Copy each entry as it stands, leaving nothing out.

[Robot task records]

:::::

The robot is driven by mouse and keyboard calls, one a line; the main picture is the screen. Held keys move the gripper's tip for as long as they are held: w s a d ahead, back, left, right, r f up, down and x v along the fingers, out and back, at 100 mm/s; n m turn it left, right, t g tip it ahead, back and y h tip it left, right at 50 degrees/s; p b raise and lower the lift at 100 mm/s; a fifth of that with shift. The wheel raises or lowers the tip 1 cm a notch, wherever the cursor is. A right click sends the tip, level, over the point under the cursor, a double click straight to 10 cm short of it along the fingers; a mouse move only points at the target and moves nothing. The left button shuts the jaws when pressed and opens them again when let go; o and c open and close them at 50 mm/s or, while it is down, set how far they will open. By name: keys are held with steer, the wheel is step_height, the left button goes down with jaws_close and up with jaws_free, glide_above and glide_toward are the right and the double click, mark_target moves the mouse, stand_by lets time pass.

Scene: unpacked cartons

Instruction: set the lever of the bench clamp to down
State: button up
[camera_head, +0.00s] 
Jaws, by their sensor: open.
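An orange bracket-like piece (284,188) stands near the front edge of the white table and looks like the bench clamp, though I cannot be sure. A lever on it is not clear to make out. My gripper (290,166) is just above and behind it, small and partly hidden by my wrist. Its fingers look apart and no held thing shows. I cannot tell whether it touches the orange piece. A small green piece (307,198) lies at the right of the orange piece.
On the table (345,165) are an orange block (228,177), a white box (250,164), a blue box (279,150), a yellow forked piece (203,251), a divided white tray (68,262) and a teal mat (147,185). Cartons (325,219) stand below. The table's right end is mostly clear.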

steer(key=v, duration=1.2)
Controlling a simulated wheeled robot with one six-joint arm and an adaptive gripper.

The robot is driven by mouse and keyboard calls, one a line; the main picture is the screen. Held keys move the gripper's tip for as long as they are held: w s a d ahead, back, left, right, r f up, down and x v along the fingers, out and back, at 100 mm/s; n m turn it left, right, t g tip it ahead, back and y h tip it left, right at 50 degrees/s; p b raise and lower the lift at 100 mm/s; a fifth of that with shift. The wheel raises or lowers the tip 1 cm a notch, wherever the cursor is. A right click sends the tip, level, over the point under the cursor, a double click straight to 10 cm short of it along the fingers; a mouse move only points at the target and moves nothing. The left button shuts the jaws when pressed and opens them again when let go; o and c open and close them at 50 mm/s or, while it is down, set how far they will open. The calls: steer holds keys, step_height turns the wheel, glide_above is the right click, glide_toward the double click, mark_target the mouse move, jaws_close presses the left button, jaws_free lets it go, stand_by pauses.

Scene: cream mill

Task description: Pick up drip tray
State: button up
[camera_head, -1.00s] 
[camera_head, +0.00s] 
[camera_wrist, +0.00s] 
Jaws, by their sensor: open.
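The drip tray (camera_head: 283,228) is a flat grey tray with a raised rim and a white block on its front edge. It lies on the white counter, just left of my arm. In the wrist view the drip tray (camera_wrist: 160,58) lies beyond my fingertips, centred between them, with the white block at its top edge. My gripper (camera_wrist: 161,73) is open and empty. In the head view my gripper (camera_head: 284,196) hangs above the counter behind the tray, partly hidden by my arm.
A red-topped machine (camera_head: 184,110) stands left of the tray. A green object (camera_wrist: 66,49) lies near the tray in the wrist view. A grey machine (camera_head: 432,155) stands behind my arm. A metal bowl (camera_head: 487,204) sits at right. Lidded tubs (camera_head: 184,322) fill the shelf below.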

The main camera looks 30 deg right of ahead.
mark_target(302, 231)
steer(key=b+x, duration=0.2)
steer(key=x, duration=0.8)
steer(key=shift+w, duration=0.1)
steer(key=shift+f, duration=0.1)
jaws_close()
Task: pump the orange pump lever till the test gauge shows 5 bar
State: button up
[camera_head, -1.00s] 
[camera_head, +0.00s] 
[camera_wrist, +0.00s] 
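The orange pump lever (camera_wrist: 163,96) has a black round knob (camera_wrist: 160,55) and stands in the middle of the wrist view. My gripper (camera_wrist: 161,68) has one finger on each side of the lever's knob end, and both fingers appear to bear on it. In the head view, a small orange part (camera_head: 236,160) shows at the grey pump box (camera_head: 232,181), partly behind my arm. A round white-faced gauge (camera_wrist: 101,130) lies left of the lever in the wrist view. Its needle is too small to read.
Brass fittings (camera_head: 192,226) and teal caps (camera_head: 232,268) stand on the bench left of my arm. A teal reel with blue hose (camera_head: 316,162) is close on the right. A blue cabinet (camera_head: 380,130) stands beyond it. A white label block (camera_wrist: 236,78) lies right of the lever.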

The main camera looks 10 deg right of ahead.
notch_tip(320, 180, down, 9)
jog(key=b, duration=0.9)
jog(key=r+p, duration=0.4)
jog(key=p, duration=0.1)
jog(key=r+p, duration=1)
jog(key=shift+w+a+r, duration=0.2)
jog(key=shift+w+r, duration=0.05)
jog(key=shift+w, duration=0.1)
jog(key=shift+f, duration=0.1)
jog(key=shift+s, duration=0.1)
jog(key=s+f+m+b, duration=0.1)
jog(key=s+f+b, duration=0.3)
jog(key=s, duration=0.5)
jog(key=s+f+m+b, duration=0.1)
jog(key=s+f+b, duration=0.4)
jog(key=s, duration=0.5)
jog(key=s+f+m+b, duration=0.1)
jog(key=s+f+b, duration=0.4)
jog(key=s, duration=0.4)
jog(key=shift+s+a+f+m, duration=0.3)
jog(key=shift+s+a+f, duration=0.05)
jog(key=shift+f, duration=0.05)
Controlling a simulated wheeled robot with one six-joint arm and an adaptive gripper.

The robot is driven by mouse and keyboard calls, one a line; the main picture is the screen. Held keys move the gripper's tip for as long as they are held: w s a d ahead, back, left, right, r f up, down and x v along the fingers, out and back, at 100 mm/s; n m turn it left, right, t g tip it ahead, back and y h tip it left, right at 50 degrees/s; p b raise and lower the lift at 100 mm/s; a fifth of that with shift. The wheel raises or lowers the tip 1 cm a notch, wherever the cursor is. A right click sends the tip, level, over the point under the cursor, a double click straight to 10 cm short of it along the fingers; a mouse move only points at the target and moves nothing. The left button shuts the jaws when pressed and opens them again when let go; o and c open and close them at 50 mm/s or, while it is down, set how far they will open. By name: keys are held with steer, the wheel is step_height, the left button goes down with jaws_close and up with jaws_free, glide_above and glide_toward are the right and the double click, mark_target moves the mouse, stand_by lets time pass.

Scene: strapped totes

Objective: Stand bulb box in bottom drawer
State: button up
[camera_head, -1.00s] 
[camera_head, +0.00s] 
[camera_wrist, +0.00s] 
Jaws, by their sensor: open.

:::::

• Result
The robot is driven by mouse and keyboard calls, one a line; the main picture is the screen. Held keys move the gripper's tip for as long as they are held: w s a d ahead, back, left, right, r f up, down and x v along the fingers, out and back, at 100 mm/s; n m turn it left, right, t g tip it ahead, back and y h tip it left, right at 50 degrees/s; p b raise and lower the lift at 100 mm/s; a fifth of that with shift. The wheel raises or lowers the tip 1 cm a notch, wherever the cursor is. A right click sends the tip, level, over the point under the cursor, a double click straight to 10 cm short of it along the fingers; a mouse move only points at the target and moves nothing. The left button shuts the jaws when pressed and opens them again when let go; o and c open and close them at 50 mm/s or, while it is down, set how far they will open. By name: keys are held with steer, the wheel is step_height, the left button goes down with jaws_close and up with jaws_free, glide_above and glide_toward are the right and the double click, mark_target moves the mouse, stand_by lets time pass.

Scene: unpacked cartons

Instruction: set the lever of the bench clamp to down
State: button up
[camera_head, +0.00s] 
Jaws, by their sensor: open.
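An orange bracket-like piece (284,188) stands near the front edge of the white table and looks like the bench clamp, though I cannot be sure. A lever on it is not clear to make out. My gripper (290,166) is just above and behind it, small and partly hidden by my wrist. Its fingers look apart and no held thing shows. I cannot tell whether it touches the orange piece. A small green piece (307,198) lies at the right of the orange piece.
On the table (345,165) are an orange block (228,177), a white box (250,164), a blue box (279,150), a yellow forked piece (203,251), a divided white tray (68,262) and a teal mat (147,185). Cartons (325,219) stand below. The table's right end is mostly clear.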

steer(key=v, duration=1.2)
Controlling a simulated wheeled robot with one six-joint arm and an adaptive gripper.

The robot is driven by mouse and keyboard calls, one a line; the main picture is the screen. Held keys move the gripper's tip for as long as they are held: w s a d ahead, back, left, right, r f up, down and x v along the fingers, out and back, at 100 mm/s; n m turn it left, right, t g tip it ahead, back and y h tip it left, right at 50 degrees/s; p b raise and lower the lift at 100 mm/s; a fifth of that with shift. The wheel raises or lowers the tip 1 cm a notch, wherever the cursor is. A right click sends the tip, level, over the point under the cursor, a double click straight to 10 cm short of it along the fingers; a mouse move only points at the target and moves nothing. The left button shuts the jaws when pressed and opens them again when let go; o and c open and close them at 50 mm/s or, while it is down, set how far they will open. The calls: steer holds keys, step_height turns the wheel, glide_above is the right click, glide_toward the double click, mark_target the mouse move, jaws_close presses the left button, jaws_free lets it go, stand_by pauses.

Scene: cream mill

Task description: Pick up drip tray
State: button up
[camera_head, -1.00s] 
[camera_head, +0.00s] 
[camera_wrist, +0.00s] 
Jaws, by their sensor: open.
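The drip tray (camera_head: 283,228) is a flat grey tray with a raised rim and a white block on its front edge. It lies on the white counter, just left of my arm. In the wrist view the drip tray (camera_wrist: 160,58) lies beyond my fingertips, centred between them, with the white block at its top edge. My gripper (camera_wrist: 161,73) is open and empty. In the head view my gripper (camera_head: 284,196) hangs above the counter behind the tray, partly hidden by my arm.
A red-topped machine (camera_head: 184,110) stands left of the tray. A green object (camera_wrist: 66,49) lies near the tray in the wrist view. A grey machine (camera_head: 432,155) stands behind my arm. A metal bowl (camera_head: 487,204) sits at right. Lidded tubs (camera_head: 184,322) fill the shelf below.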

The main camera looks 30 deg right of ahead.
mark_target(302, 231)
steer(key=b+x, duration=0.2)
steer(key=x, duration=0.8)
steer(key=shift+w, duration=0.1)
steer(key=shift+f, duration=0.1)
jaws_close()
Task: pump the orange pump lever till the test gauge shows 5 bar
State: button up
[camera_head, -1.00s] 
[camera_head, +0.00s] 
[camera_wrist, +0.00s] 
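The orange pump lever (camera_wrist: 163,96) has a black round knob (camera_wrist: 160,55) and stands in the middle of the wrist view. My gripper (camera_wrist: 161,68) has one finger on each side of the lever's knob end, and both fingers appear to bear on it. In the head view, a small orange part (camera_head: 236,160) shows at the grey pump box (camera_head: 232,181), partly behind my arm. A round white-faced gauge (camera_wrist: 101,130) lies left of the lever in the wrist view. Its needle is too small to read.
Brass fittings (camera_head: 192,226) and teal caps (camera_head: 232,268) stand on the bench left of my arm. A teal reel with blue hose (camera_head: 316,162) is close on the right. A blue cabinet (camera_head: 380,130) stands beyond it. A white label block (camera_wrist: 236,78) lies right of the lever.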

The main camera looks 10 deg right of ahead.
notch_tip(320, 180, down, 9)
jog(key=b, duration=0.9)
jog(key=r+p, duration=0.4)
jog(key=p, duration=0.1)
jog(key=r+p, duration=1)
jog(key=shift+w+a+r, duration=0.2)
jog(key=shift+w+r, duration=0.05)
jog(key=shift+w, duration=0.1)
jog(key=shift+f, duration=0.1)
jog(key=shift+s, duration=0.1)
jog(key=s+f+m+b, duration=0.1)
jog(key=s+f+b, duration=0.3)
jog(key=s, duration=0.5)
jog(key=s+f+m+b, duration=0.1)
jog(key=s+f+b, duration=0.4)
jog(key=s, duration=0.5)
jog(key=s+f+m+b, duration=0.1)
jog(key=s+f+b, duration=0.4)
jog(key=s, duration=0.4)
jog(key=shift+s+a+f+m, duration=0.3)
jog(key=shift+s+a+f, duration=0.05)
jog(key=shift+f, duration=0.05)
Controlling a simulated wheeled robot with one six-joint arm and an adaptive gripper.

The robot is driven by mouse and keyboard calls, one a line; the main picture is the screen. Held keys move the gripper's tip for as long as they are held: w s a d ahead, back, left, right, r f up, down and x v along the fingers, out and back, at 100 mm/s; n m turn it left, right, t g tip it ahead, back and y h tip it left, right at 50 degrees/s; p b raise and lower the lift at 100 mm/s; a fifth of that with shift. The wheel raises or lowers the tip 1 cm a notch, wherever the cursor is. A right click sends the tip, level, over the point under the cursor, a double click straight to 10 cm short of it along the fingers; a mouse move only points at the target and moves nothing. The left button shuts the jaws when pressed and opens them again when let go; o and c open and close them at 50 mm/s or, while it is down, set how far they will open. By name: keys are held with steer, the wheel is step_height, the left button goes down with jaws_close and up with jaws_free, glide_above and glide_toward are the right and the double click, mark_target moves the mouse, stand_by lets time pass.

Scene: strapped totes

Objective: Stand bulb box in bottom drawer
State: button up
[camera_head, -1.00s] 
[camera_head, +0.00s] 
[camera_wrist, +0.00s] 
Jaws, by their sensor: open.

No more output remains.